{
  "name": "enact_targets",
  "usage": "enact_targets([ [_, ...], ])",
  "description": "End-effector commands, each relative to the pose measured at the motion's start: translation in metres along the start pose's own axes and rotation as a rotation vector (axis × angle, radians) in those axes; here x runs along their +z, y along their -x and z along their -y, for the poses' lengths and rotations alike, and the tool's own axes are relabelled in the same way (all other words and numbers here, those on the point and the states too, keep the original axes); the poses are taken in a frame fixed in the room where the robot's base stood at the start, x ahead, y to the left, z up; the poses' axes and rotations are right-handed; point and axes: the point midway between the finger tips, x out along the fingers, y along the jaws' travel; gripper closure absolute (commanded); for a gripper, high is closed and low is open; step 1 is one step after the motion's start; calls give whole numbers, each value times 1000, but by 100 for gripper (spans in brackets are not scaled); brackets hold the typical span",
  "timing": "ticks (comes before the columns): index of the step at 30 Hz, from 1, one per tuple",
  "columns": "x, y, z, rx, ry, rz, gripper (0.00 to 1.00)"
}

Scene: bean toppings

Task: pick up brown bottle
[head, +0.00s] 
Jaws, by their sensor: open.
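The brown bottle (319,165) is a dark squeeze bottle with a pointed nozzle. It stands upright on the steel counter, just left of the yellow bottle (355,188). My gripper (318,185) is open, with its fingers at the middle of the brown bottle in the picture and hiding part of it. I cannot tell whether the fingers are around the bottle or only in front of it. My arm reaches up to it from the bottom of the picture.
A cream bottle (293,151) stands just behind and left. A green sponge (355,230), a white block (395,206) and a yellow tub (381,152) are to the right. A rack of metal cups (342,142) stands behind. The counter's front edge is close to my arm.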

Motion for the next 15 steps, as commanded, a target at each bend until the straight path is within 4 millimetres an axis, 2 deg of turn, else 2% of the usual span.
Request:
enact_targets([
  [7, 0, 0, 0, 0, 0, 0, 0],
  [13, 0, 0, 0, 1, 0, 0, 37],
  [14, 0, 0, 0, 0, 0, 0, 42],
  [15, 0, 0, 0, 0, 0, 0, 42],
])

Challenge
Copy out every line where the word "span" occurs.

Solution for this problem
  "description": "End-effector commands, each relative to the pose measured at the motion's start: translation in metres along the start pose's own axes and rotation as a rotation vector (axis × angle, radians) in those axes; here x runs along their +z, y along their -x and z along their -y, for the poses' lengths and rotations alike, and the tool's own axes are relabelled in the same way (all other words and numbers here, those on the point and the states too, keep the original axes); the poses are taken in a frame fixed in the room where the robot's base stood at the start, x ahead, y to the left, z up; the poses' axes and rotations are right-handed; point and axes: the point midway between the finger tips, x out along the fingers, y along the jaws' travel; gripper closure absolute (commanded); for a gripper, high is closed and low is open; step 1 is one step after the motion's start; calls give whole numbers, each value times 1000, but by 100 for gripper (spans in brackets are not scaled); brackets hold the typical span",
Motion for the next 15 steps, as commanded, a target at each bend until the straight path is within 4 millimetres an axis, 2 deg of turn, else 2% of the usual span.

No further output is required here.